Eventually learning to follow the uncontrollable movements of the Spirit is far more important in the grand scheme of development than rigidly following the letter of the Law. It is as if Jesus was teaching his followers to move beyond strictly playing the notes on the sheet music, as useful as this exercise can be, towards learning how to freely play in harmony with the rich melodies of Being.
Understanding the biblical narrative in terms of a developmental process also compellingly addresses some longstanding theological debates. What is the relationship between the Old Testament and the New Testament? What is the enduring value of the Old Testament? To some extent, these question are similar to asking, What is the relationship between childhood and adulthood? And what is the enduring value of childhood?

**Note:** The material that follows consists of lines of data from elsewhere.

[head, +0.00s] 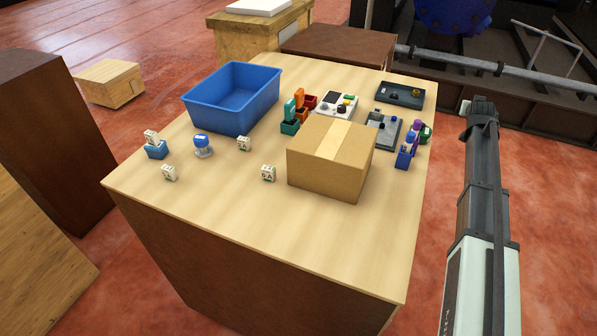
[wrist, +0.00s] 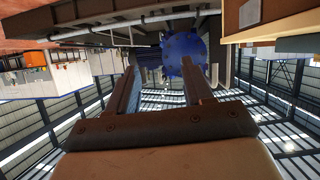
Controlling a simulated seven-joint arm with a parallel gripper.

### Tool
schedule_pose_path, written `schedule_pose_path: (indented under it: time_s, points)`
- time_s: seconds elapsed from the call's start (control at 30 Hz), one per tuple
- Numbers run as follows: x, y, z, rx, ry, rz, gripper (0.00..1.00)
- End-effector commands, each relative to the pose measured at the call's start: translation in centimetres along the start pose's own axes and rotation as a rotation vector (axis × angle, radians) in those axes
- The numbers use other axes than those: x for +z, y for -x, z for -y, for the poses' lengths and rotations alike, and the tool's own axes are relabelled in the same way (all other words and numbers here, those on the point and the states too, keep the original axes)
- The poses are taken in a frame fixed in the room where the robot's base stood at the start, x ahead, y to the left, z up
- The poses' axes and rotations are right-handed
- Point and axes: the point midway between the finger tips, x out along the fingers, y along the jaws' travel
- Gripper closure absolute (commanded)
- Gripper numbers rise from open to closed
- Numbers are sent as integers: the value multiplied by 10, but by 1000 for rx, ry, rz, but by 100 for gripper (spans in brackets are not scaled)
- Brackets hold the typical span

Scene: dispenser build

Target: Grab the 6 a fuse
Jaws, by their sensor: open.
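Several small white fuse-like blocks with dark lettering stand on the wooden table (head: 330,240) in the head view. One (head: 268,173) is left of the cardboard box, one (head: 244,143) is behind it, and one (head: 169,172) is near the left edge. Another (head: 151,137) sits on a small blue holder (head: 157,150). The lettering is too small to tell surely which is the 6 A fuse. My gripper (wrist: 160,68) is open and empty in the wrist view, with no fuse between its fingers. My arm is right of the table, away from the fuses.
A closed cardboard box (head: 328,165) stands mid-table, beside the fuses. A blue bin (head: 232,98) is at the back left. A blue-capped object (head: 203,146) stands among the fuses. Coloured parts and grey trays (head: 400,95) crowd the back right. The front of the table is clear.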

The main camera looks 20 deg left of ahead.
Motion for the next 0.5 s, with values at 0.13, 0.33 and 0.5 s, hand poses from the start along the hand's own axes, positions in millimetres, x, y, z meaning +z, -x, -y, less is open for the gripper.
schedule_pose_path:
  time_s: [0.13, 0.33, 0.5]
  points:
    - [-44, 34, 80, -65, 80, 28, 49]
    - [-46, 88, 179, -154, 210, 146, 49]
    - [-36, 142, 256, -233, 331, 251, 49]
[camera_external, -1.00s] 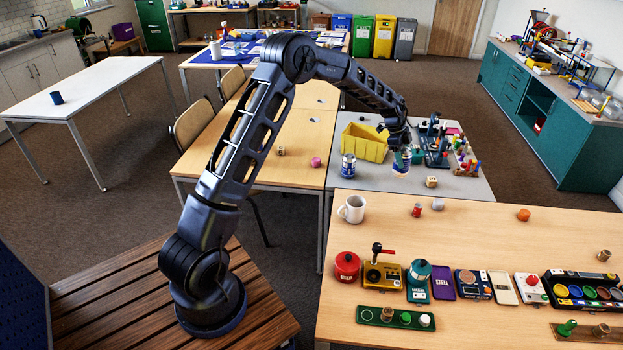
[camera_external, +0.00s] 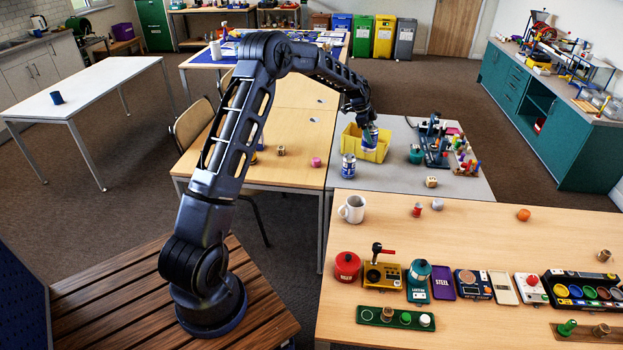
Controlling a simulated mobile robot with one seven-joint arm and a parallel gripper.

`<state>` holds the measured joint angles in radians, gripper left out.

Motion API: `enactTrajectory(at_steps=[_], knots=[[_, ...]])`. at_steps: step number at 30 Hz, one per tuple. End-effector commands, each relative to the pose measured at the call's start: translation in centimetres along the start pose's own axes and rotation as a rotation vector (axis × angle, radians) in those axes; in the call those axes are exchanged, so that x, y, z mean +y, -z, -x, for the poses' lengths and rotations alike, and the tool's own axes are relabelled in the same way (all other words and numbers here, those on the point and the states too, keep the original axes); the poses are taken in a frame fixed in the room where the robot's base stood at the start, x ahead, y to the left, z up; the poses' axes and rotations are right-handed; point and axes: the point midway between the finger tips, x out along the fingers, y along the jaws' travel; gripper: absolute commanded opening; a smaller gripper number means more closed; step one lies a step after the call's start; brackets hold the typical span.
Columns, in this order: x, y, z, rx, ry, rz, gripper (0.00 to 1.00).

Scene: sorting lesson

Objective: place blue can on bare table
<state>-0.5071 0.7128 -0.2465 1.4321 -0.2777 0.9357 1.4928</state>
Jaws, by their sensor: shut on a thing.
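My gripper (camera_external: 368,124) is shut on a blue can (camera_external: 370,138) with a pale band and holds it upright in the air. In the picture the can overlaps the yellow bin (camera_external: 351,144); I cannot tell whether it is above the bin or in front of it. A second blue can (camera_external: 348,168) stands on the grey table (camera_external: 396,183), near its left edge.
The wooden table (camera_external: 225,167) left of the grey one holds a wooden block (camera_external: 281,151) and a pink thing (camera_external: 316,162). The near table (camera_external: 480,230) carries a white mug (camera_external: 352,209) and several devices. A chair (camera_external: 192,118) stands between the wooden and white tables.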

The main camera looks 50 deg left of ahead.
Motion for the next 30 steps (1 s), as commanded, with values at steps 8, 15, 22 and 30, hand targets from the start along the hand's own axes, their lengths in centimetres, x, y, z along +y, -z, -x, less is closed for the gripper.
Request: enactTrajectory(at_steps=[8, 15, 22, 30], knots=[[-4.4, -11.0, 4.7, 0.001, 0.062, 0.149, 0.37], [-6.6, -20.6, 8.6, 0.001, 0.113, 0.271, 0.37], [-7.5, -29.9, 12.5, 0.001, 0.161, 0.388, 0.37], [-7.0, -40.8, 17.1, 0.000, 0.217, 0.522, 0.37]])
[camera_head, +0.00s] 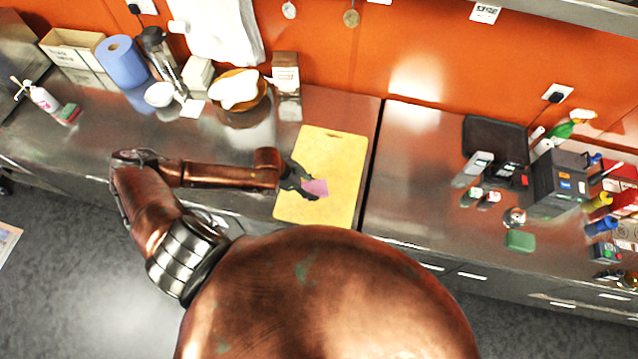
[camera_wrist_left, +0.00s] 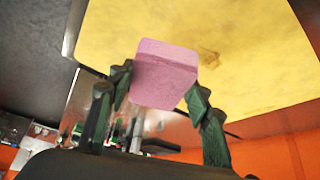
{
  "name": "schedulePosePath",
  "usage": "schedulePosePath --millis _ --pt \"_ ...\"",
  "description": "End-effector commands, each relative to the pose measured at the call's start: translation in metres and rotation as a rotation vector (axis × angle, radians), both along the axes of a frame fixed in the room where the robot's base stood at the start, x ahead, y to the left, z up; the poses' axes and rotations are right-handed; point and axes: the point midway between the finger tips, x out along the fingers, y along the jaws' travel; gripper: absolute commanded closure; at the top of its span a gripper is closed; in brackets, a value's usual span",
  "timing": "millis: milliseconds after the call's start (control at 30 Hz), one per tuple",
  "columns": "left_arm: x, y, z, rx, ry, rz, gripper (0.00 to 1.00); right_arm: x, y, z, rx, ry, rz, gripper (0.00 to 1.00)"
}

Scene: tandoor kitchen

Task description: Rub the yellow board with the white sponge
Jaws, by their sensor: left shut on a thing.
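The yellow board (camera_head: 335,160) lies flat on the steel counter, left of a dark gap between two counters. My left gripper (camera_head: 305,187) is over the board's lower middle, shut on a pink block-like sponge (camera_head: 317,188). In the left wrist view the pink sponge (camera_wrist_left: 164,75) sits between the two dark green fingers, against the yellow board (camera_wrist_left: 255,55); I cannot tell if it touches. I see no clearly white sponge; the held one looks pink. A small brown mark shows on the board beside the sponge. My right gripper is not in view.
A wooden bowl (camera_head: 243,113) with white contents and a brown carton (camera_head: 286,88) stand behind and left of the board. A blue roll (camera_head: 122,62) is at the far left. A green block (camera_head: 520,241) and tools lie on the right counter, whose left part is clear.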

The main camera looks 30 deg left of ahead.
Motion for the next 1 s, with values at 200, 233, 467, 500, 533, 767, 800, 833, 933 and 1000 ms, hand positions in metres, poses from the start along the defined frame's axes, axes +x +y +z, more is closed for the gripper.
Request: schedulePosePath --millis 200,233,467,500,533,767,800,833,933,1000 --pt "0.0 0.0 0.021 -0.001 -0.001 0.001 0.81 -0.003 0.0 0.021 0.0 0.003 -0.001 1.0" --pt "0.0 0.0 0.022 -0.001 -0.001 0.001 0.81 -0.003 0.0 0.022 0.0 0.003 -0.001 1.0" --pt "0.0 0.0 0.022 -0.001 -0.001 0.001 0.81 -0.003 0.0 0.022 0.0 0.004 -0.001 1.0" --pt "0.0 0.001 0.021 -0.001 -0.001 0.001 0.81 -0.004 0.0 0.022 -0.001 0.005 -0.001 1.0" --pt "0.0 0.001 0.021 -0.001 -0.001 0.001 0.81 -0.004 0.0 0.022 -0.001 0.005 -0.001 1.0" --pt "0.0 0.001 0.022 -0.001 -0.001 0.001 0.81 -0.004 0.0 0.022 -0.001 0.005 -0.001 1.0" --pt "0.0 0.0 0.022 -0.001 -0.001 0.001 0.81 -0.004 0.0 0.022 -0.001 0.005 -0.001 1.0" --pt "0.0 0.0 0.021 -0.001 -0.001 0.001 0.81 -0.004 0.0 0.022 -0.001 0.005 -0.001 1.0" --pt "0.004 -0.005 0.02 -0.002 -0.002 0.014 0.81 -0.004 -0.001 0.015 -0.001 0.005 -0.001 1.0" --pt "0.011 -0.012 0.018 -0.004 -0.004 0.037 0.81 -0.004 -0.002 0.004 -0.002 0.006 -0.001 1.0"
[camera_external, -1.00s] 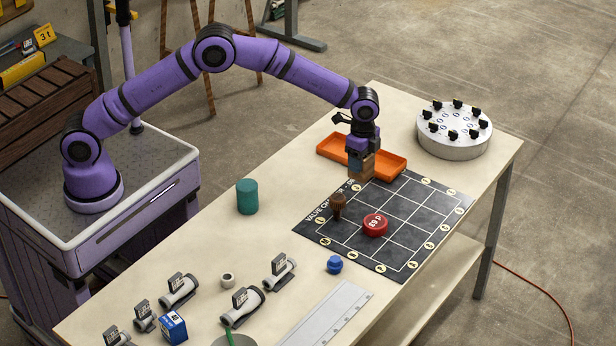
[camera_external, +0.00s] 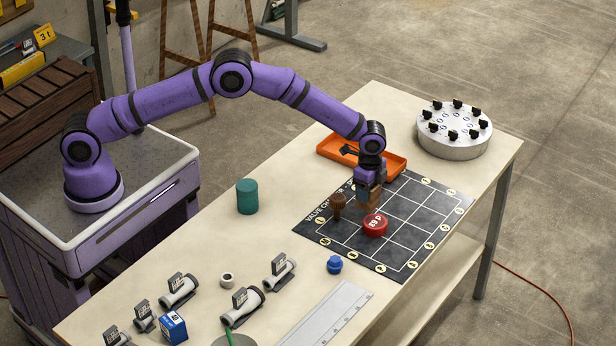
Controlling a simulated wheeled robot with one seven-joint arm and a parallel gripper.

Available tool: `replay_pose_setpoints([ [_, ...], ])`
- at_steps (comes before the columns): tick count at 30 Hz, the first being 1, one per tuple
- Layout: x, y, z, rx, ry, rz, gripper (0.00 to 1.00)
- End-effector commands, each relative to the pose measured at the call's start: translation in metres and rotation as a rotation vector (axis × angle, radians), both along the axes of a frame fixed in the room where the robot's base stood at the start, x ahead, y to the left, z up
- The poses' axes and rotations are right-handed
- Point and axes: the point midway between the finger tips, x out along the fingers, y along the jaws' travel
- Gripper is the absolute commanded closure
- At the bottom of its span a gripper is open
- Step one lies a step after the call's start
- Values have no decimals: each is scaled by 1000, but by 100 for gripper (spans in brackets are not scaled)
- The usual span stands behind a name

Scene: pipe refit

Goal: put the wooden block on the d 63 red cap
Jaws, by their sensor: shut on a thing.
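The red cap (camera_external: 375,225), marked "d 63", sits on the black gridded mat (camera_external: 420,213) on the table. My gripper (camera_external: 369,188) is shut on the wooden block (camera_external: 369,200), whose brown lower part shows below the fingers. The block appears just behind and above the red cap in the picture. I cannot tell whether the two touch. The fingers hide the upper part of the block.
A brown knobbed piece (camera_external: 338,206) stands on the mat just left of my gripper. An orange tray (camera_external: 390,162) lies behind it. A round grey unit with black knobs (camera_external: 454,131) stands far right. A blue cap (camera_external: 334,265) and a teal cylinder (camera_external: 247,197) stand nearby.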

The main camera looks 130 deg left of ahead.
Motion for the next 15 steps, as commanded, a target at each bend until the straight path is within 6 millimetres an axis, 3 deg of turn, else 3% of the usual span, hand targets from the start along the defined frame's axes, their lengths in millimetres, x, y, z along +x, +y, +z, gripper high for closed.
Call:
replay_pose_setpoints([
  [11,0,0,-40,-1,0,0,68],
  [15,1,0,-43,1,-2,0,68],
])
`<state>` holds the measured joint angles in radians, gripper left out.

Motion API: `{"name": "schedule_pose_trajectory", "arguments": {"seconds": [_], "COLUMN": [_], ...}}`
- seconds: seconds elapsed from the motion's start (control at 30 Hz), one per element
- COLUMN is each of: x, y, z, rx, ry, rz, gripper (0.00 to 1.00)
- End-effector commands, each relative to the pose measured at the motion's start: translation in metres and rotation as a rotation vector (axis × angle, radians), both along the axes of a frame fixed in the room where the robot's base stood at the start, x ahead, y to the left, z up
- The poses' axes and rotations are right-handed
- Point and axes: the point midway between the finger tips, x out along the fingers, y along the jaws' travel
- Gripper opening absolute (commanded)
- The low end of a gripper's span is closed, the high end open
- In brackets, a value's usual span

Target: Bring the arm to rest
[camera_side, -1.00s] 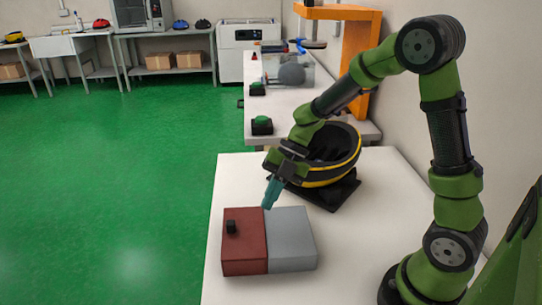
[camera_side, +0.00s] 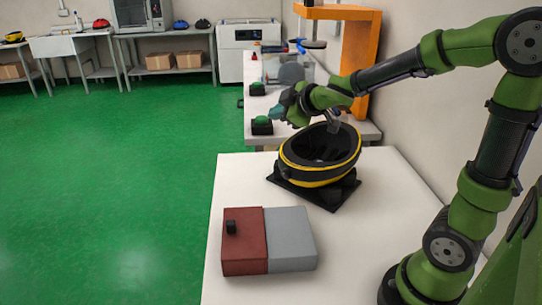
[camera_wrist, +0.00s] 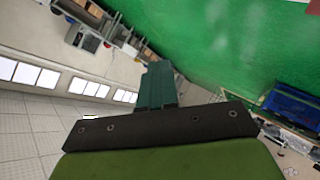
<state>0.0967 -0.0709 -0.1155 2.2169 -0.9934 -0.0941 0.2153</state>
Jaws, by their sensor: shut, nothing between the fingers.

Like all healthy developmental patterns, Jesus represents a revolutionary progression that simultaneously transcends and includes all that came before him. It is an evolutionary development that is simultaneously conservative and progressive. So implicit in the biblical story is the general ascent of human development from early childhood into adulthood. This begins in learning the established rules, customs, and ways of one’s people to the point that one internalizes the spirit that has inspired the laws. Then as the law and order become internalized structures of one’s being, one matures by following and applying the spirit of the law in the face of new challenges and circumstances in ways that may even transgress the specific laws of one’s forefathers. One simultaneously fulfills the Law by even transcending laws, because, like Christ, one’s highest allegiance is to the Spirit of the Law.